Foreign policy rarely features highly in American public discourse; dominated by the influence of powerful lobbies, such as the Israeli and Armenian lobbies, it is strongly shaped by the personal preferences of the American leader and his immediate entourage. Trump’s policy, centered on members of his clan and business networks – such as his son-in-law Jared Kushner, who has functioned almost as a parallel foreign minister – has ruffled career professionals in the American bureaucracy. Biden, if his years deputizing for Barack Obama and his own rhetoric are any indication, will likely remove this personalized style and bring the “adults” back in the room. But certain maxims of American foreign policy remained unchanged if more aggressively framed, in Trump’s tenure; these are unlikely to shift should Biden win. An additional question remains, given the pair’s advanced years, in their running mates: Trump’s unobtrusive deputy Michael Pence and Biden’s deputy Kamala Harris, who enjoys a significant independent power base and is likely to exercise more autonomy.
A comparison of Trump policy and American conventions
Trump’s volatile instincts, both their impact on American policy and their limits, should be well-known in Islamabad; a year after taking office, he fulminated against Pakistan in a manner indistinct from the Indian regime with whom he was on such good terms.
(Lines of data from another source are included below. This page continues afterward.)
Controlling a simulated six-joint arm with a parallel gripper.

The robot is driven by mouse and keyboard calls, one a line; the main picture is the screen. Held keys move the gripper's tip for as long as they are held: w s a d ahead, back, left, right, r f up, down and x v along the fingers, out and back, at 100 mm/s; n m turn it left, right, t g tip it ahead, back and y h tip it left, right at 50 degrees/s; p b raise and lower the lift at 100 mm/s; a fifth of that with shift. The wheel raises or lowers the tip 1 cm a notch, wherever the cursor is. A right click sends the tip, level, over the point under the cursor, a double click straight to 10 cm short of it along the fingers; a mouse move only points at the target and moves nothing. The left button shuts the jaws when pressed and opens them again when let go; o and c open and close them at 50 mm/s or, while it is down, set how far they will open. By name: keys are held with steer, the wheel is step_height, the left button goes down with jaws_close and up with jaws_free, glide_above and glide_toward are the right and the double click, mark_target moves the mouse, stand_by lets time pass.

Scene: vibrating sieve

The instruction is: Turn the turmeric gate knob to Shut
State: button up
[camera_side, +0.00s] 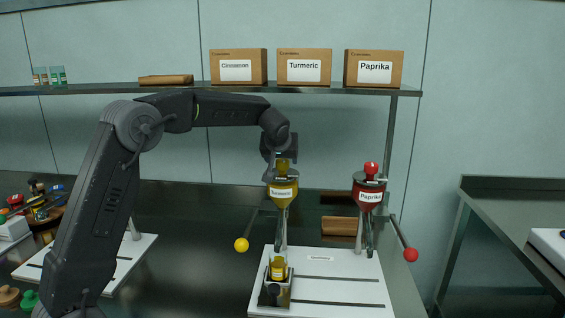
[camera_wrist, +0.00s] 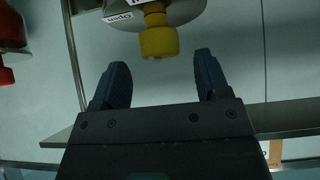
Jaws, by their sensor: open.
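The turmeric hopper (camera_side: 283,201) is a yellow funnel labelled "Turmeric" on a stand in the side view. Its yellow gate knob (camera_side: 282,166) sits on top, partly covered by my gripper (camera_side: 281,157) just above it. In the wrist view the yellow knob (camera_wrist: 159,42) is at the upper middle, with a label reading "Open" upside down beside it. My gripper (camera_wrist: 160,68) is open, with one dark finger to each side below the knob in the picture. The knob is not visibly gripped. The gap along the approach is hard to judge.
The red paprika hopper (camera_side: 368,199) with a red knob (camera_side: 371,169) stands to the right; it also shows at the left of the wrist view (camera_wrist: 10,32). A yellow-ball lever (camera_side: 242,244) sticks out lower left. A shelf (camera_side: 200,89) with labelled boxes runs behind.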

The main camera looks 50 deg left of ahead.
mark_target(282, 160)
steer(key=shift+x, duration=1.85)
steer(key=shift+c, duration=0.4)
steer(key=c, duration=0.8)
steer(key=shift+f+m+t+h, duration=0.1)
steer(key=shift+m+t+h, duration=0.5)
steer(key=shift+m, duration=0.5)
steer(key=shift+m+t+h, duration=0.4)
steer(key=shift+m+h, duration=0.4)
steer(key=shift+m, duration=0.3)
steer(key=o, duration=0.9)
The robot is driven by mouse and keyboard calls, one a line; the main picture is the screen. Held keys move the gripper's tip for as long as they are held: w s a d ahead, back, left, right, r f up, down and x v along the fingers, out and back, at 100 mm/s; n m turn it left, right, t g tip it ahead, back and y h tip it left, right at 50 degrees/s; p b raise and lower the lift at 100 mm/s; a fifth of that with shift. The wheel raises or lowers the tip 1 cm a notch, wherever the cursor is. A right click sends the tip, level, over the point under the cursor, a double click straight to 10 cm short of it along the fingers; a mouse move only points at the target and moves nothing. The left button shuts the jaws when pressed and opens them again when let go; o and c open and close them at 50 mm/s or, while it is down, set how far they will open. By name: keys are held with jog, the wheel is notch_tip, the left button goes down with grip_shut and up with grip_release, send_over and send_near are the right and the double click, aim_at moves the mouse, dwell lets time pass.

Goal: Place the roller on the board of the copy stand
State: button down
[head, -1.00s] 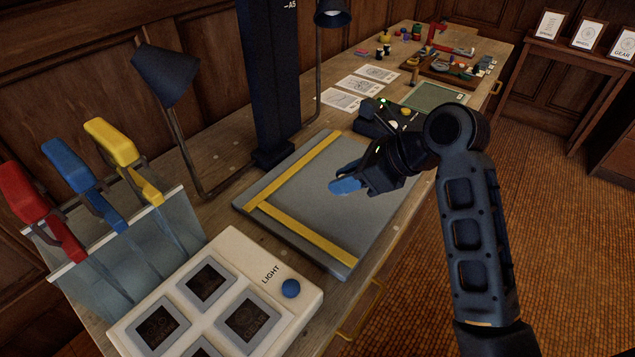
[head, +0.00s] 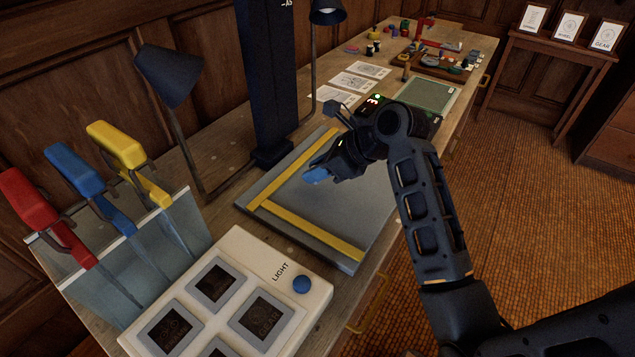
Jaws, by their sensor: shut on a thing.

Yet by the next year, he was waxing lyrical about Islamabad’s value as a partner and promising, albeit rhetorically, to mediate on Kashmir. The difference lay partly in the new Pakistani premier Imran Khan’s attempt to forge a personal link with his American counterpart. Its value was most obvious in Afghanistan, where Trump proved far more amenable to negotiating a withdrawal with the Taliban, a development that in turn made the American-installed government in Kabul nervous.
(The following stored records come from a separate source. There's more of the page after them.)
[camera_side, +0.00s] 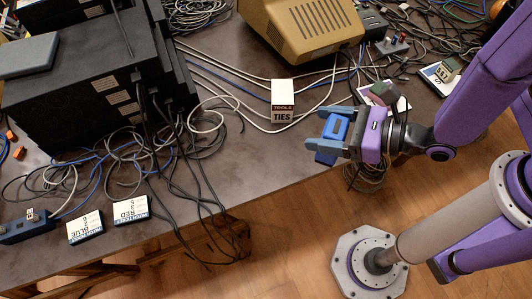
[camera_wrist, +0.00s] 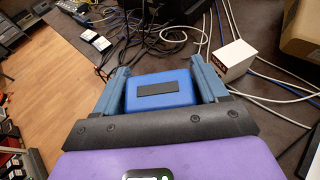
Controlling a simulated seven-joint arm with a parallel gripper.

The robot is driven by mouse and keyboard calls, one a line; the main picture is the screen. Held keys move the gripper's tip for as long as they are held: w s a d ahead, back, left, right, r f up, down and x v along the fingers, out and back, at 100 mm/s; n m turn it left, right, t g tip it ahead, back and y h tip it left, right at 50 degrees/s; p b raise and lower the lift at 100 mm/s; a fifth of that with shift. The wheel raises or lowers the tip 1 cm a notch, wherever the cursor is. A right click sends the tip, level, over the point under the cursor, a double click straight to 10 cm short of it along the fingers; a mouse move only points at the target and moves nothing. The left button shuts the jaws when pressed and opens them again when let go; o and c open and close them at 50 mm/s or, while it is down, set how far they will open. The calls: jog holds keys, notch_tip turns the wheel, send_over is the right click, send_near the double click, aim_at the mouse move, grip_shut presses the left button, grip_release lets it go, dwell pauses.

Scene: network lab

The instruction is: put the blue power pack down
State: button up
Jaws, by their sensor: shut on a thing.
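The blue power pack (camera_side: 337,128) is a small blue box with a dark panel. It also shows in the wrist view (camera_wrist: 160,100), where its top with a dark grey rectangle faces the camera. My gripper (camera_side: 333,134) is shut on it, with one blue-grey finger along each side. In the side view the pack is near the table's front edge, right of the middle. I cannot tell whether its underside touches the table (camera_side: 250,165) or hangs above it.
A white box marked TIES (camera_side: 282,104) stands just left of the pack. A tan device (camera_side: 300,35) stands behind. Black stacked units (camera_side: 85,95) fill the left, with tangled cables before them.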

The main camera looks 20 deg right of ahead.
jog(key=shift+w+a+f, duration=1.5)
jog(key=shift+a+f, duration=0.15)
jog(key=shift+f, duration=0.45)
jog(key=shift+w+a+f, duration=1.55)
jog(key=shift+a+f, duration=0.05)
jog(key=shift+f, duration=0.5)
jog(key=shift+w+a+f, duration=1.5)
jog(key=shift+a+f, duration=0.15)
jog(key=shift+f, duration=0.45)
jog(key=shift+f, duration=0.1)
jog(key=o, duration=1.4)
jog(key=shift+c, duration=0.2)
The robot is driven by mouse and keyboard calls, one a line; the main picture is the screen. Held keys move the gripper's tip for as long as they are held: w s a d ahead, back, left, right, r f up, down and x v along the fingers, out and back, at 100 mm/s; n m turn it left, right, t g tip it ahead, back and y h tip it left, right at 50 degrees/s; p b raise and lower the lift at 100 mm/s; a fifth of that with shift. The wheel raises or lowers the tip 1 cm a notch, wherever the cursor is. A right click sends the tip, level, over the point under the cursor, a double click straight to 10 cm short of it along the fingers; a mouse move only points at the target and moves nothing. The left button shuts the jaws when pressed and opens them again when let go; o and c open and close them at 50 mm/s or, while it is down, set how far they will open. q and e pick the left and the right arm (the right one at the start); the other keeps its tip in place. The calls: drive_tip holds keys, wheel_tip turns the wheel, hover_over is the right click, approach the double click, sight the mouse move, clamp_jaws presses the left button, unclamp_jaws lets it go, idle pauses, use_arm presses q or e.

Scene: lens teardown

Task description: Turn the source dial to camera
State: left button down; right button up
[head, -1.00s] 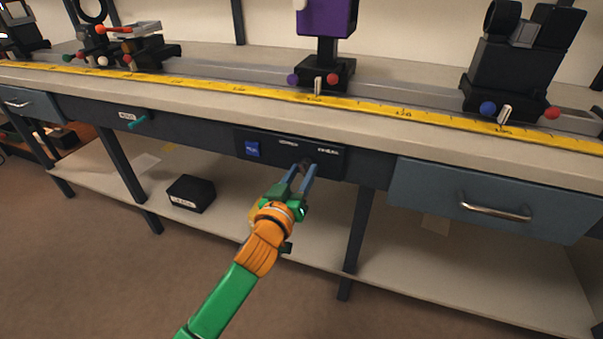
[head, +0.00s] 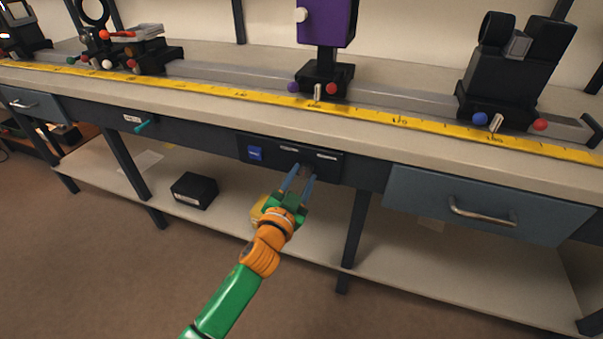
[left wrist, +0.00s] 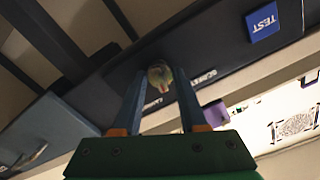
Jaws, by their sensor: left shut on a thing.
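The source dial (left wrist: 160,73) is a small rounded knob on the dark front panel (head: 245,143) under the bench edge. In the left wrist view it sits between the tips of my left gripper (left wrist: 158,76), which is shut on it. In the head view, the left gripper (head: 301,172) reaches up to the panel's lower part, and the dial is hard to make out there. Two pale labels sit above the fingertips, too small to read in the head view. My right gripper is not in view.
A blue TEST button (head: 254,153) is left of the dial. A drawer (head: 420,199) with a metal handle is to the right, and a teal lever (head: 143,127) to the left. The lower shelf holds a black box (head: 194,190). Optical mounts stand on the rail above.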

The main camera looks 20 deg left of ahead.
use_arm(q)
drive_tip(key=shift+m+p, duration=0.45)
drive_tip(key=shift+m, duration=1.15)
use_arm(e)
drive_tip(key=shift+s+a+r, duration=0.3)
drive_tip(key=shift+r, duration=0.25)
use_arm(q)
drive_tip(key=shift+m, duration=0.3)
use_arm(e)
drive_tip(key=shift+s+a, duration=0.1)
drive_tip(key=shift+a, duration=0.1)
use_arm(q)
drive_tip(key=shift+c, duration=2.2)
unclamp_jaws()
Yet such personal touch still had its limits: Trump remained sympathetic to India and made no protest at its annexation of Kashmir weeks later. India is a major trading partner and a bulwark against China – no less for Trump, whose rhetoric against Beijing has been far sharper than others, than for his predecessors. It is unlikely that Biden and Harris, the latter strongly supported by Indian-Americans, will make much of a change when it comes to American support for India. In short, while Trump’s decisions were colored by his personal relations, here they did not veer far off the beaten, pro-India institutional path.
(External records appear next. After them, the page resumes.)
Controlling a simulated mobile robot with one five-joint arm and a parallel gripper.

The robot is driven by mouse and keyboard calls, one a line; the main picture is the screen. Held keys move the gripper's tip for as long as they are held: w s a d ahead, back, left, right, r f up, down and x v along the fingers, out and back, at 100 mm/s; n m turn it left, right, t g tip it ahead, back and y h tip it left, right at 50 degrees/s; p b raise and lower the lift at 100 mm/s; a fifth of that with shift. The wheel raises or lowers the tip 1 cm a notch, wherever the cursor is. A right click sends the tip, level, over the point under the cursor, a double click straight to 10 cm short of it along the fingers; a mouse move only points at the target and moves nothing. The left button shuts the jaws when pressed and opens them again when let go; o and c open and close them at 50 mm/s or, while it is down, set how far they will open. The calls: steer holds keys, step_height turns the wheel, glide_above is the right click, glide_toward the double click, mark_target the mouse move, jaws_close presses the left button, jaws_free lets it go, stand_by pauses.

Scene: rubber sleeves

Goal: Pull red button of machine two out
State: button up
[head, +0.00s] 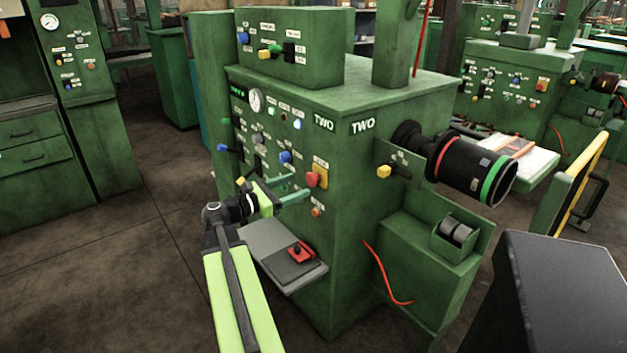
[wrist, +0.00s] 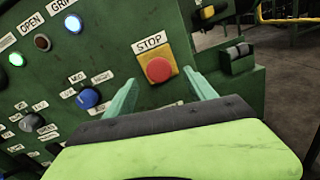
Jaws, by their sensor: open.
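The green machine two (head: 345,160) stands in the middle of the head view, with "TWO" labels near its top corner. Its red button (head: 313,179) sits on a yellow plate at the right edge of the front panel. In the wrist view the red button (wrist: 159,69) is on its yellow plate beside a "STOP" label. My gripper (head: 306,185) is open, its two pale green fingers pointing at the panel close to the button. In the wrist view the gripper (wrist: 160,82) has one finger lower left of the button and one lower right. I cannot tell whether they touch anything.
A grey shelf (head: 268,245) with a small red-based knob (head: 300,251) juts out below my gripper. Blue knobs (wrist: 89,98) and lights lie left of the button. A black cylinder (head: 470,172) sticks out on the machine's right side. The floor at left is clear.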

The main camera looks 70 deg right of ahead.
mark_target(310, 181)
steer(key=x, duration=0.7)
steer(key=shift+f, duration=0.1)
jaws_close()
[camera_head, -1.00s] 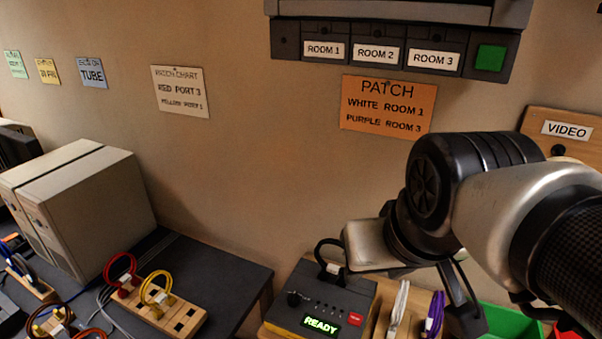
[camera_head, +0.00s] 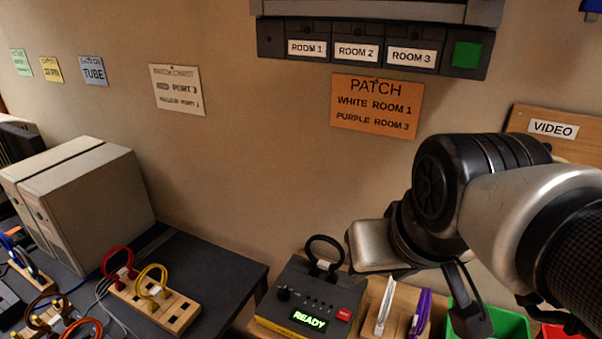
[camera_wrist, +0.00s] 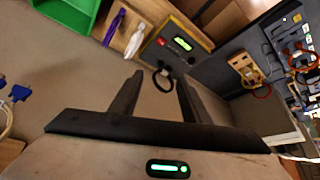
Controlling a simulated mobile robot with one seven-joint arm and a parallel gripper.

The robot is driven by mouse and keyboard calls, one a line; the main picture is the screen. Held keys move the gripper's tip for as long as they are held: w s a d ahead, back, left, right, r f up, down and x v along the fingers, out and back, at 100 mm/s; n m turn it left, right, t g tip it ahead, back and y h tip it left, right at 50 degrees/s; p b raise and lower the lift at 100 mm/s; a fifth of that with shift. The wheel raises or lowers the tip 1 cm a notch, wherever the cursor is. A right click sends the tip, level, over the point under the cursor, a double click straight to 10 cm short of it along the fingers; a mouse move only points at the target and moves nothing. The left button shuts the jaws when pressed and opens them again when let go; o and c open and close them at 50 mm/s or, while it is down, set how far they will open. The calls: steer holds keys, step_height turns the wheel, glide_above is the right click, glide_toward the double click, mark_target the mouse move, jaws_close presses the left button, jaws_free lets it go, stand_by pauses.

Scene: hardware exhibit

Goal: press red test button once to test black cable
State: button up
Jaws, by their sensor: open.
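The cable tester (camera_head: 308,299) is a dark box with a yellow front edge, a knob, small lights and a lit READY display (camera_head: 309,321). The red test button (camera_head: 344,314) is at its right front corner; it also shows in the wrist view (camera_wrist: 182,44). The black cable (camera_head: 323,252) stands as a loop at the back of the tester, and in the wrist view (camera_wrist: 162,78) it lies just beyond the fingers. My gripper (camera_wrist: 158,90) is open and empty, apart from the tester. In the head view my gripper (camera_head: 462,300) is right of the tester, partly hidden.
A white cable (camera_head: 384,306) and a purple cable (camera_head: 420,312) stand on the wooden board right of the tester. A green bin (camera_head: 510,324) is farther right. A wooden block (camera_head: 155,305) with red and yellow cables is on the dark table at left.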

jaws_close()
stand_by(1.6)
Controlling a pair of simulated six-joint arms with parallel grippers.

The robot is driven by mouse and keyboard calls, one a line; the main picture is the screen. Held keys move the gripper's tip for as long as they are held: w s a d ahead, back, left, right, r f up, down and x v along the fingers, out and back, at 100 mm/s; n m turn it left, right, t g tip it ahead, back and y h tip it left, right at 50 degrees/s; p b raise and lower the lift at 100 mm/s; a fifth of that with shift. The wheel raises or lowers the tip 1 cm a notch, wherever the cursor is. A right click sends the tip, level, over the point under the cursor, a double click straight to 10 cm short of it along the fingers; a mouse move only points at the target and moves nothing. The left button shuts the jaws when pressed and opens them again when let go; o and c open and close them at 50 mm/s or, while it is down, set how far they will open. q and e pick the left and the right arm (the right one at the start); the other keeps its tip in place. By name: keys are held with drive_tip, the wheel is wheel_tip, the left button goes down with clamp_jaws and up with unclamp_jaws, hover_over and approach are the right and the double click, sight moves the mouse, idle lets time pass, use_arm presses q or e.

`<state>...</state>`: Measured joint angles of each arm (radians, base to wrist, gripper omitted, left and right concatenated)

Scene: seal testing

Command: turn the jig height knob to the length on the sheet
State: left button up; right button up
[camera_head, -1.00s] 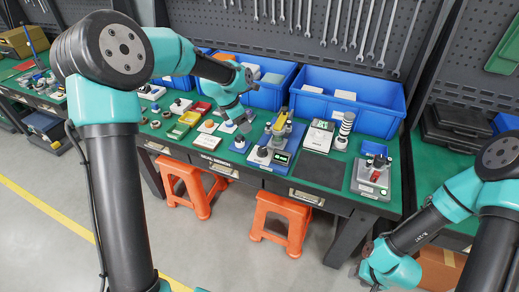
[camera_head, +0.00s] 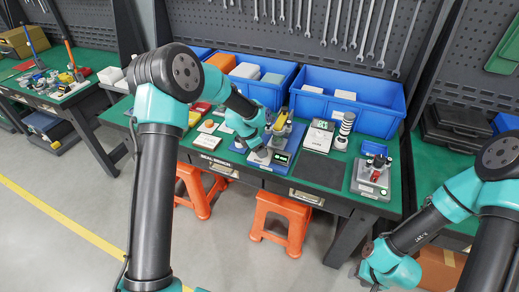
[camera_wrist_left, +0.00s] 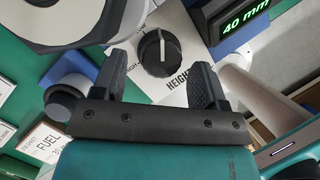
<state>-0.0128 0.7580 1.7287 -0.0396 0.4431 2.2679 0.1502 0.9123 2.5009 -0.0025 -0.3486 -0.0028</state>
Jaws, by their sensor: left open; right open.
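The black height knob (camera_wrist_left: 158,52) with a white pointer line sits on a white panel marked HEIGHT in the left wrist view. The jig's display (camera_wrist_left: 245,27) beside it reads 40 mm in green; it also shows in the head view (camera_head: 281,158). My left gripper (camera_wrist_left: 160,75) is open, with its fingers on either side of the knob; I cannot tell whether they touch it. In the head view my left gripper (camera_head: 260,154) hides the knob. My right gripper (camera_head: 374,277) is open, low at the right.
Blue bins (camera_head: 345,100) stand along the back of the green bench (camera_head: 400,200). A grey device (camera_head: 371,178) and a dark mat (camera_head: 319,171) lie right of the jig. Orange stools (camera_head: 283,222) stand below the bench.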

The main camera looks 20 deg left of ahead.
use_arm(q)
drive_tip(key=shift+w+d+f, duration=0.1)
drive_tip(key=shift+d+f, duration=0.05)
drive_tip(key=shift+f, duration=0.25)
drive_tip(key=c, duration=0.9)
If American positions on India seem static, it is unlikely that Biden will replicate Trump’s radicalism against Beijing. China and the United States remain economically interlocked, and the bipartisan Washington position toward Beijing had been largely conciliatory for nearly a half-century. The United States may protest China’s mass imprisonment of the Uighur minority and continue to take diplomatic steps against it; nonetheless, as in the case of Taiwan and Tibet, this policy is unlikely to escalate beyond performative criticism. This would mark a sharp turn from Trump’s trade wars and escalatory rhetoric.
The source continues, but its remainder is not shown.